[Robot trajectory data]
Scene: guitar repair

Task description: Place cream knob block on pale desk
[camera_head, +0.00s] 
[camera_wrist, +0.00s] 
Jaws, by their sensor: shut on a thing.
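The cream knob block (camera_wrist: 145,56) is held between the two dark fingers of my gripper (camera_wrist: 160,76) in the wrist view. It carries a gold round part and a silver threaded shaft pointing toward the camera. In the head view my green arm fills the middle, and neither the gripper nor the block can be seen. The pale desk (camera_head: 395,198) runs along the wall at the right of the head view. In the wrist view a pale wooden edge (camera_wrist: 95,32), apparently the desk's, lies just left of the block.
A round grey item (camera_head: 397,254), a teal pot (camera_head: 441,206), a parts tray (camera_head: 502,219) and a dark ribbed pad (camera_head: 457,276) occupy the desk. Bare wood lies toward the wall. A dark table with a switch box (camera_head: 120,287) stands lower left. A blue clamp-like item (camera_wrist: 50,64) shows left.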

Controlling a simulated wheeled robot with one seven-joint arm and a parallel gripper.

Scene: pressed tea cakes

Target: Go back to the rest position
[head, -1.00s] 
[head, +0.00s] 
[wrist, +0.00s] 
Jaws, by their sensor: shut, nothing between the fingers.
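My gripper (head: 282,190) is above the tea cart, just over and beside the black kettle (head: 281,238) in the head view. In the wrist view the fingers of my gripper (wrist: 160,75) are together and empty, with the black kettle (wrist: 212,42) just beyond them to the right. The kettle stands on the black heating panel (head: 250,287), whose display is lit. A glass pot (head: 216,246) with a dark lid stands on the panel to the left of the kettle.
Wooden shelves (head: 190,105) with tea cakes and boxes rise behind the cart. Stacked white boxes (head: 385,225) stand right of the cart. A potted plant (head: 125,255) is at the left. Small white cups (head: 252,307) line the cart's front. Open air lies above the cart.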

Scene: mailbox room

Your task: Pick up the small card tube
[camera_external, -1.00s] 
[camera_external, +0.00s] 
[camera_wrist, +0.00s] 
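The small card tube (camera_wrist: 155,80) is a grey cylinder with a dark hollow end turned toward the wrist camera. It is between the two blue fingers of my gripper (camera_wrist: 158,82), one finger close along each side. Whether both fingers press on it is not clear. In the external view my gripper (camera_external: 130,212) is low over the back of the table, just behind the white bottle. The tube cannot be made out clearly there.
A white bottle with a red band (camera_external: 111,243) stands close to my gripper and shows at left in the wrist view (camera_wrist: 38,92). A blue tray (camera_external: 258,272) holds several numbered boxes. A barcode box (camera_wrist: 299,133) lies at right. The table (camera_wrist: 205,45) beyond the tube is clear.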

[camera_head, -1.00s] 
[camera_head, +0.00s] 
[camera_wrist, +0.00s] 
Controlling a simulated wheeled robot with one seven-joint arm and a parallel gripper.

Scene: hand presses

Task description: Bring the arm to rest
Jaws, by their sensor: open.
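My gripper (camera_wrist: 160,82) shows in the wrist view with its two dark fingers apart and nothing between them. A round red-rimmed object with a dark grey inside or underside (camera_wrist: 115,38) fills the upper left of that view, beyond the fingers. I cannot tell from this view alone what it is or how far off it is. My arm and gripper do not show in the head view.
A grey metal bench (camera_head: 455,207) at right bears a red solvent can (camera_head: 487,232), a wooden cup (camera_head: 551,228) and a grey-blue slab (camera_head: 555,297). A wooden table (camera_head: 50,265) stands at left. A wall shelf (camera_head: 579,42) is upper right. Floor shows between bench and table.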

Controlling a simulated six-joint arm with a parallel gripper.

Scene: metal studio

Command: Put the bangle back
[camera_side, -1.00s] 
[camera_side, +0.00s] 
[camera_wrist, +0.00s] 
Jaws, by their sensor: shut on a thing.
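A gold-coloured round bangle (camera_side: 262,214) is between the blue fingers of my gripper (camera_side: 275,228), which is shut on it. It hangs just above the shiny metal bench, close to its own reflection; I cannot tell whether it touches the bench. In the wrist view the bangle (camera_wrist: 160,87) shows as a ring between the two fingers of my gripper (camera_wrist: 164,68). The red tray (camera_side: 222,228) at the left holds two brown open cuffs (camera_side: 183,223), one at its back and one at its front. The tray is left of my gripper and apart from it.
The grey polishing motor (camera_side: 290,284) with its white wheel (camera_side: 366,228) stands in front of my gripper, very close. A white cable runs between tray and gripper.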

■ Directions ■
Print the records above verbatim from their first line to the line containing "[wrist, +0.00s]", both included, and stop there.

■ Task output ■
Scene: guitar repair

Task description: Place cream knob block on pale desk
[camera_head, +0.00s] 
[camera_wrist, +0.00s] 
Jaws, by their sensor: shut on a thing.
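The cream knob block (camera_wrist: 145,56) is held between the two dark fingers of my gripper (camera_wrist: 160,76) in the wrist view. It carries a gold round part and a silver threaded shaft pointing toward the camera. In the head view my green arm fills the middle, and neither the gripper nor the block can be seen. The pale desk (camera_head: 395,198) runs along the wall at the right of the head view. In the wrist view a pale wooden edge (camera_wrist: 95,32), apparently the desk's, lies just left of the block.
A round grey item (camera_head: 397,254), a teal pot (camera_head: 441,206), a parts tray (camera_head: 502,219) and a dark ribbed pad (camera_head: 457,276) occupy the desk. Bare wood lies toward the wall. A dark table with a switch box (camera_head: 120,287) stands lower left. A blue clamp-like item (camera_wrist: 50,64) shows left.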

Controlling a simulated wheeled robot with one seven-joint arm and a parallel gripper.

Scene: pressed tea cakes

Target: Go back to the rest position
[head, -1.00s] 
[head, +0.00s] 
[wrist, +0.00s] 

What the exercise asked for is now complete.